There are slightly more than 3,300 students at Pacific Lutheran University, but more than 120 Facebook pages associated with PLU – roughly 5 percent of the student population is running a social media page.

Social Media Infographic
Colton Walter

Even though there’s a Residential Life page, there are individual pages for every hall on campus. There are pages for Dining and Culinary services and the Diversity Center even though there’s a Student Life page.

Is the PLU social media presence overdone or on track?

According to Social Media stakeholders on campus – both students and staff – having several pages effectively disseminates information and reinforces community.

Sophomore Joel Thomas is the Public Relations Director for the PLU Residence Hall Association which coordinates programming and advocates for students in Residential Life. He oversees the active RHA Facebook, Twitter and Instagram pages, posting about upcoming events to roughly 700 Facebook “likes” and more than 200 Twitter followers.

RHA executives work with executives at each hall’s Residential Hall Council, so part of Thomas’ job is working with each RHC’s PR Director.
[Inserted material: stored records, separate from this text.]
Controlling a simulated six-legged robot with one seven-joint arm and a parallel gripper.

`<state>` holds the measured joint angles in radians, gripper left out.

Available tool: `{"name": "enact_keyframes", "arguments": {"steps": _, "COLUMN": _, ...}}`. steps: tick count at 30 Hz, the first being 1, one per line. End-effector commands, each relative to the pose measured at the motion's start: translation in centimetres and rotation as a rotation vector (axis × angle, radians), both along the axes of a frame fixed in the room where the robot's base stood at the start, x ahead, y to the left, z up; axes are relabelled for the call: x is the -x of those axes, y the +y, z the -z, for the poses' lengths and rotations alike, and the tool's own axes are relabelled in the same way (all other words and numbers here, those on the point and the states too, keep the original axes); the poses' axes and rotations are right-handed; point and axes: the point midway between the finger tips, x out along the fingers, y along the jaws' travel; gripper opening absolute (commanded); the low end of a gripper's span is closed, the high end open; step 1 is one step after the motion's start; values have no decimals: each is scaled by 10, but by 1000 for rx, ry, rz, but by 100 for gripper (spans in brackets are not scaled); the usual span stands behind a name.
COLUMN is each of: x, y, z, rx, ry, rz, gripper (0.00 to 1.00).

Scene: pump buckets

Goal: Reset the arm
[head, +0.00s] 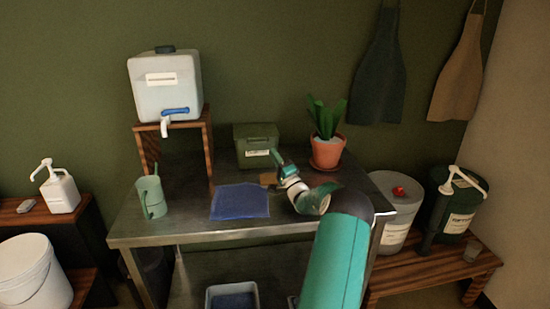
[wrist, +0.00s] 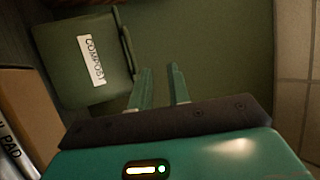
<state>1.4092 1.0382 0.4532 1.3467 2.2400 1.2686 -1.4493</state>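My arm reaches forward over the metal table (head: 180,222) from the lower right of the head view. My gripper (head: 276,156) is above the table, in front of the green lidded box (head: 250,139). In the wrist view my gripper (wrist: 160,72) shows two green fingers with a gap between them and nothing held. The green box (wrist: 68,76) shows there at upper left, labelled "COMPOST". I cannot tell the exact distance between the fingers and the box.
A water dispenser (head: 150,95) stands on a wooden stand at left. A green cup (head: 151,198), a blue cloth (head: 240,202) and a potted plant (head: 327,150) are on the table. Pump buckets (head: 395,205) (head: 455,210) stand at right. A white pump bottle (head: 60,192) is far left.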

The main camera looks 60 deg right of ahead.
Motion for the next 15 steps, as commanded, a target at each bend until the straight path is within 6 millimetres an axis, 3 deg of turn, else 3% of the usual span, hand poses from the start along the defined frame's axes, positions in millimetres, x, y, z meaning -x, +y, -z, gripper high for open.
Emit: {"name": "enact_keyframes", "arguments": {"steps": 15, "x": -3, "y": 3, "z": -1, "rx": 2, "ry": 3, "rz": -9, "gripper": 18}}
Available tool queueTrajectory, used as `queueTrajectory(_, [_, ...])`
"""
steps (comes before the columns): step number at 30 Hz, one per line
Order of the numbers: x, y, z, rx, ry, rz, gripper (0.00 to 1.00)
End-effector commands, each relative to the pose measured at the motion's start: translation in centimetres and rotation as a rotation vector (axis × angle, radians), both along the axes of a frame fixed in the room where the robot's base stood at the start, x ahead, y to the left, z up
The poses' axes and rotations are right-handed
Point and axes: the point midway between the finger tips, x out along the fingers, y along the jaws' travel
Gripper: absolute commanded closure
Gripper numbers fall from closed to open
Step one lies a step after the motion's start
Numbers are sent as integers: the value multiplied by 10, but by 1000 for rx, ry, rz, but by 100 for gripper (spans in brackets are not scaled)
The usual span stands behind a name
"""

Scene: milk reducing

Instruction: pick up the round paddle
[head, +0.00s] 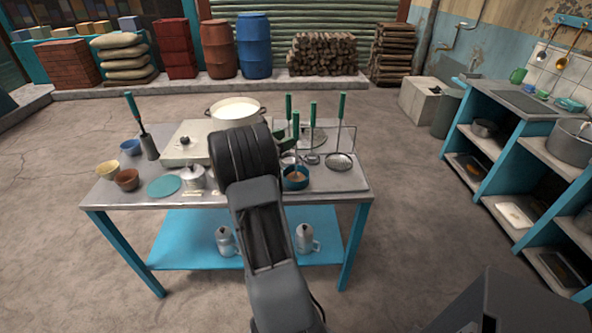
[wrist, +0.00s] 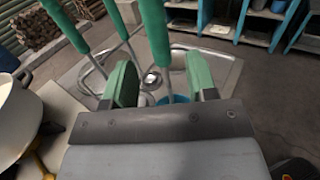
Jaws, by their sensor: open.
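Several green-handled tools stand at the right of the table. One has a wide round head (head: 339,161) low at the right end and looks most like the round paddle, though I cannot be sure which tool it is. Another green handle (head: 295,125) rises above a blue bowl (head: 296,182). My gripper (wrist: 162,84) is open with green fingers set apart. In the wrist view, a thin shaft under a green handle (wrist: 155,38) shows between the fingers, and the blue bowl lies beyond. I cannot tell whether the fingers touch it. In the head view my arm hides most of the gripper.
A milk pot (head: 235,110) stands at the back of the table (head: 225,198). Shelves (head: 510,140) stand at the right beyond clear floor.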

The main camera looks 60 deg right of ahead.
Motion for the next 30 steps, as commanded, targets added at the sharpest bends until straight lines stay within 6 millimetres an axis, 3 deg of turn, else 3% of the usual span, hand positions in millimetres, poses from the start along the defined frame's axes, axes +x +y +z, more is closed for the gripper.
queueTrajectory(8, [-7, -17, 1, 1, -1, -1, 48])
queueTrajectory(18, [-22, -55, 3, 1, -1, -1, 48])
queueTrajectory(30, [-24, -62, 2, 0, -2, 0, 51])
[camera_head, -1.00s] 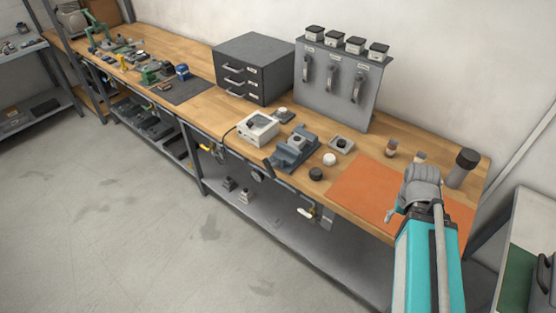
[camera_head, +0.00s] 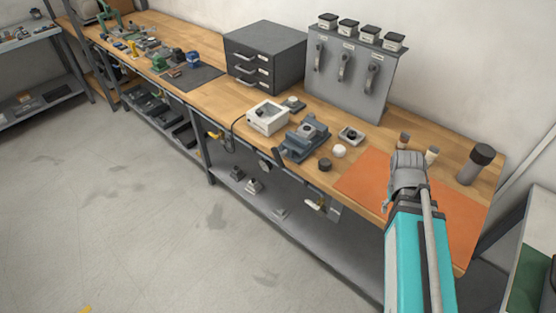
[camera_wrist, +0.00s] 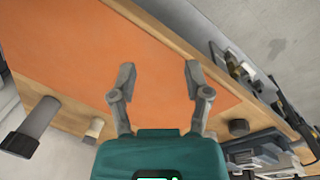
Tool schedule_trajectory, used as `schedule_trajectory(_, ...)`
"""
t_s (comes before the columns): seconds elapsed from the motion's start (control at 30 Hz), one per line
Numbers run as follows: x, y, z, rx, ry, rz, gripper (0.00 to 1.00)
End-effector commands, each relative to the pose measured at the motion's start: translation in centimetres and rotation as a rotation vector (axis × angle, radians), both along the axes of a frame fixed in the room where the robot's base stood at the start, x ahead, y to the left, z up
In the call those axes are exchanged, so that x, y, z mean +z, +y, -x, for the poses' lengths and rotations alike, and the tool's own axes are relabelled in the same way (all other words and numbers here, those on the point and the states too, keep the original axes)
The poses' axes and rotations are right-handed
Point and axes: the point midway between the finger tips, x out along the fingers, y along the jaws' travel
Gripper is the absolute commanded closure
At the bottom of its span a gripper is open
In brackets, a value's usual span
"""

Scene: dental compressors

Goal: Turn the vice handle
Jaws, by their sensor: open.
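The blue-grey vice (camera_head: 304,139) sits on the wooden bench at its front edge, left of the orange mat. A dark bar (camera_head: 277,156) at its front left end looks like the handle. Part of the vice also shows at the lower right of the wrist view (camera_wrist: 258,150); I cannot make out the handle there. My gripper (camera_wrist: 160,72) is open and empty, its two fingers spread over the orange mat (camera_wrist: 65,40). In the head view my arm reaches over the mat, well right of the vice, and mostly hides the gripper.
A white device (camera_head: 268,117) stands left of the vice. A black puck (camera_head: 324,165) and a white puck (camera_head: 339,151) lie close to its right. A grey drawer cabinet (camera_head: 265,55) and an upright panel (camera_head: 350,70) stand behind.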

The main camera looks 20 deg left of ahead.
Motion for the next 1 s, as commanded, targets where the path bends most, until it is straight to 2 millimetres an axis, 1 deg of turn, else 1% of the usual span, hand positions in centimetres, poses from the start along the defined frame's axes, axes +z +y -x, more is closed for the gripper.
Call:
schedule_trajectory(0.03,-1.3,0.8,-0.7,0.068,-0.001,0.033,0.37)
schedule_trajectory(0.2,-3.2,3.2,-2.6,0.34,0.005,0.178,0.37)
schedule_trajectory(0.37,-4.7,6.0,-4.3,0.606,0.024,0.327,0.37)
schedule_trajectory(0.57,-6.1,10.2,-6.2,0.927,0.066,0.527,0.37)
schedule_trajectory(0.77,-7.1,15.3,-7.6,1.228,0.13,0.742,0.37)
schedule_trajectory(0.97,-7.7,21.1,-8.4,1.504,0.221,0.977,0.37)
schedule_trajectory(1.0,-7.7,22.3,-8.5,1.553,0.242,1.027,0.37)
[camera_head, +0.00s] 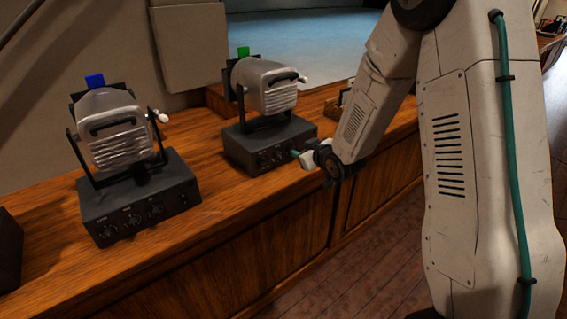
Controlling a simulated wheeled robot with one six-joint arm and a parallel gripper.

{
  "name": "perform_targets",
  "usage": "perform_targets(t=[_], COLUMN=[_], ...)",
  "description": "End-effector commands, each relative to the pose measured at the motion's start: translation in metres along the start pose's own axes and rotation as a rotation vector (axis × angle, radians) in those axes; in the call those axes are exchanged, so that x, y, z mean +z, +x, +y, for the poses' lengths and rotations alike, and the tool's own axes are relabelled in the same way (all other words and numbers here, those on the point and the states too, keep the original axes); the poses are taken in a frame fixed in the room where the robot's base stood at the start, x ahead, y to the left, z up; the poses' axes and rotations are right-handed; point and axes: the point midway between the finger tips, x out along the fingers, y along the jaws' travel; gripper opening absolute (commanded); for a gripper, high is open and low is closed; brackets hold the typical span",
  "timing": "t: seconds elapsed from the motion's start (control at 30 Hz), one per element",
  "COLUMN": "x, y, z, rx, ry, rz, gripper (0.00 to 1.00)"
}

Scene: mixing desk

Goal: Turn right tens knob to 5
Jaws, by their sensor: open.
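A dark control box (270,143) with a grey lamp-like unit (265,86) and a green block (243,51) on top stands at the middle of the wooden desk. Its front face carries small dark knobs (263,159) in a row; their markings are too small to read. I cannot tell which one is the right tens knob. My gripper (297,155) is at the right end of this front face, close to the knobs. It is open; whether it touches a knob cannot be told. The gripper and wrist may hide part of the box's right front.
A similar box (140,200) with several knobs and a blue block (94,81) stands to the left. Another object (344,95) on the desk is partly hidden behind my arm. A dark box (8,250) sits at the left edge. The wooden desk (225,205) is clear between the boxes.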

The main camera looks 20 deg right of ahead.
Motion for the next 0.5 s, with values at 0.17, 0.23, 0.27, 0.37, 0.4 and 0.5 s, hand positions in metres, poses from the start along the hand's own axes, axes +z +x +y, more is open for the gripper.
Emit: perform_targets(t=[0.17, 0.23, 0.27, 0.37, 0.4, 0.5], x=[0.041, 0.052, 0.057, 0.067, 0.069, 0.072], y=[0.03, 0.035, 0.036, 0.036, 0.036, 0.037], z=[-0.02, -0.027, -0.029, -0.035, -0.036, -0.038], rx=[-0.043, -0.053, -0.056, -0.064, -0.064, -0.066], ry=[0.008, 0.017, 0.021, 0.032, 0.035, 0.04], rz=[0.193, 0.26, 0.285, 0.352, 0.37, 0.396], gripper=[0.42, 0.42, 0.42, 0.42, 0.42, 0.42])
Since every Residence Hall has their own PR Director, each of the 10 halls also has its own social media accounts.

Thomas says this allows “more direct, personal engagement” between residents and leadership, as well as gives everyone “a sense of pride in their hall.”

The Director of Content Marketing who oversees the official PLU social media pages, Lace Smith, expressed the same thought –– rather than being redundant, the proliferation of accounts tied to the PLU residential experience allows for more connection to happen and information to be heard.

Associated Students of PLU’s Civic Engagement Director sophomore Melissa Munson runs the student government social media pages. She recognizes the ability of social media to “make sure student’s voices [are] heard” and get “the campus excited about ASPLU events.”

In terms of improvements, she said PLU could be doing more campaigns like the “It’s on US” campaign, which promoted ending sexual violence on college campuses, and further “publicize our contributions to our communities.”

Along with running PLU’s official accounts that amount to over 48,000 Facebook likes and almost 4,000 Twitter followers, she advises other social media groups across campus.

Smith compares her job to a garden: social media around campus used to be a garden without a gardener. There were some delicious vegetables and beautiful flowers in the garden, but it was also riddled with underbrush and weeds that distracted from the beauty.

Lace is the first person to be focused on gardening the PLU social media landscape. She’s done some weeding – removing some defunct Facebook pages and working to consolidate a few accounts – but she thinks that any site producing valuable content is helpful in the end.

Creating engaging, useful and utilized content isn’t easy.

“This is work,” Smith said. “It’s fun, fantastic and a great adventure, but it still needs the care and feeding.”

Besides managing content, she works with others to grow their presence. Much like teaching a garden class, she says she plans to host a social media lunch where student leaders can chat about social media from the concept to the minute details of how an event should be covered.

Thomas hasn’t declared a major. Munson is on the Pre-law track, majoring in Business. Smith studied Studio Art and finished her MBA.

While these three are some of the largest social media stakeholders on campus – due to their defined roles – none have officially studied Public Relations and Advertising, a concentration in the Communication major.
Senior Amanda Williams is a PR Student and the Public Relations Director of the co-curricular MediaLab, the student-run, faculty-advised PR firm on campus.

She understands the values Munson and Thomas express about social media; however, in her opinion as a communication scholar and practitioner, she sees a problem.

“Separate accounts are dividing the various groups rather than uniting them,” Williams said. “Students don’t want their media feeds to be bombarded with a particular organization. Instead of following every account, they will only follow the ones that directly pertain to them. Groups can’t effectively use social media if it is not reaching the target audience.”

Williams suggests moving to a consolidated system with only one PLU account that would feature diverse groups across campus.

If anyone would do that, it’d be Smith. Marketing and Communications is currently developing content hubs for plu.edu that would pool together various videos, photos and social posts from accounts across campus.
Williams’s idea, however, doesn’t appear to be in the works. A consolidated system would silence too many valuable events that may not be of campus-wide importance, Smith said, and the proliferation of media accounts end up promoting each other.

“Content comes from everywhere on campus. We don’t go in and sorta stifle or squash [all the media accounts on campus] because all the information they’re putting out just feeds up to other people,” Smith said. “It’s never in vain when you’re putting out information. It’s our job together to make sure the accounts are the best they can be. The beautiful thing about social media is that you don’t do it alone.”